In less than an hour, you’d be in the time of the Exodus, but I’d bet you wouldn’t find Moses either, nor see the Red Sea parted.  What you would see –almost anywhere you looked- would I think be interesting and enlightening, but I doubt very much if any of it would match anything in the Pentateuch, because so far, nothing in history or archaeology ever has.    

In an hour and a half or so, you might happen across one week around 2900 BCE when most of Iraq was flooded, but you could scan anywhere forever and never find a moment when the whole world was flooded.  That never happened.  We know that already, and we can prove it.  So how long would you want to keep looking before you finally give up and accept that? 

Using such a time machine, it would only take a couple of hours to disprove Young Earth Creationism, which is strange because it normally doesn’t take that long even without one.   

But if you wanted to see Australopiths, you’d have to wait at least a month or two.  If you want to see the first whales, you’d have to let your computer scroll back for a whole year.  If you want to see the last dinosaurs, you’d have to let it retroject for at least another year, and you wouldn’t know what caused the Permian extinction until more than four more years after that. 

The Cambrian ‘explosion’ evidently took over 50 million years, and you’d get to see some of that yourself after letting your computer buffer continuously until 2024 –assuming of course that you’re not running a Windows-based operating system. 

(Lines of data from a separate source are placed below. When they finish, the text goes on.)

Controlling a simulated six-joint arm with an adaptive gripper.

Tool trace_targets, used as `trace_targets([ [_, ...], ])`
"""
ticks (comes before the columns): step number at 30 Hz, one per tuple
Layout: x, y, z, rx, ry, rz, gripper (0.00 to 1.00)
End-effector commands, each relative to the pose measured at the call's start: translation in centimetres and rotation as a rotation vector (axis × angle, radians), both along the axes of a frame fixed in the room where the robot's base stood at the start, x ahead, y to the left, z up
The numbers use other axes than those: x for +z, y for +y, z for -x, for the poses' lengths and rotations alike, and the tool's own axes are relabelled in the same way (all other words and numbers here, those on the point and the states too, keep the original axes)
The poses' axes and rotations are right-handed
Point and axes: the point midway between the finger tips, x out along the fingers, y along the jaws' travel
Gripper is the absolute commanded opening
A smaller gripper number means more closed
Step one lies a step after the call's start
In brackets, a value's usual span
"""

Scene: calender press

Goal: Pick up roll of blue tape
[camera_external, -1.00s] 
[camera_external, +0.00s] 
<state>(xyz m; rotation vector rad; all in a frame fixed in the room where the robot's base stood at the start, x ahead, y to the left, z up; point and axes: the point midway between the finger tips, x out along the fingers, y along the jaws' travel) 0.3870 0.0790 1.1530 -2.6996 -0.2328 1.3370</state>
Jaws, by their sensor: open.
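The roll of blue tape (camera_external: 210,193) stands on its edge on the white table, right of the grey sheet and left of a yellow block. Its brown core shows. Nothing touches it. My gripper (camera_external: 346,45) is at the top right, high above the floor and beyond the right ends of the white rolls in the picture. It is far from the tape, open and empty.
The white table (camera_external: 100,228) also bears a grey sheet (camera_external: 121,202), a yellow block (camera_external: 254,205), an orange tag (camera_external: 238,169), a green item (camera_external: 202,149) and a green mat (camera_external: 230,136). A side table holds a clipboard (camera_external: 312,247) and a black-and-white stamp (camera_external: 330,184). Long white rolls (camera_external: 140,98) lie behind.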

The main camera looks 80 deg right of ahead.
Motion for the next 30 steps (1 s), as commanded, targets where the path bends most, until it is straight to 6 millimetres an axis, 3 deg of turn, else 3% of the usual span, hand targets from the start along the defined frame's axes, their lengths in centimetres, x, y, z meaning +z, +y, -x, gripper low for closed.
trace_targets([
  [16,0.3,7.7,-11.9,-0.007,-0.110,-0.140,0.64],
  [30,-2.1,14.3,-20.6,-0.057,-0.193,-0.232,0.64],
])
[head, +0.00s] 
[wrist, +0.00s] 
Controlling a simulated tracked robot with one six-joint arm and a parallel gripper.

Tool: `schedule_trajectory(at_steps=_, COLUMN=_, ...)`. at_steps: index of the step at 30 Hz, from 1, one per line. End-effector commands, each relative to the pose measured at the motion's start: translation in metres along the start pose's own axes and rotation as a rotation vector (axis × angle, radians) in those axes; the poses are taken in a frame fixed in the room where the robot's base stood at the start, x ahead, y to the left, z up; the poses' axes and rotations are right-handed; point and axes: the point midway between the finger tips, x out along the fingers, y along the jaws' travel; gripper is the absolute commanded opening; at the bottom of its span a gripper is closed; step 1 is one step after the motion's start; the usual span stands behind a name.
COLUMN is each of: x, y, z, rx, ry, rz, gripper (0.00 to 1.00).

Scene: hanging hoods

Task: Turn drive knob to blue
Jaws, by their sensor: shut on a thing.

And if you set your computer to it today, it would finally be ready to show you a bit of the Big Bang at some point half way into the 25th century.  Well, YOU wouldn’t get to see it, but some grateful descendant 20 generations from now would.  

I would ask whether this sort of proof would be enough to change the minds of creationists.  But I’ve asked them that before, and they responded, no.  Their faith requires that they continue to believe –even when they discover proof that they’re wrong.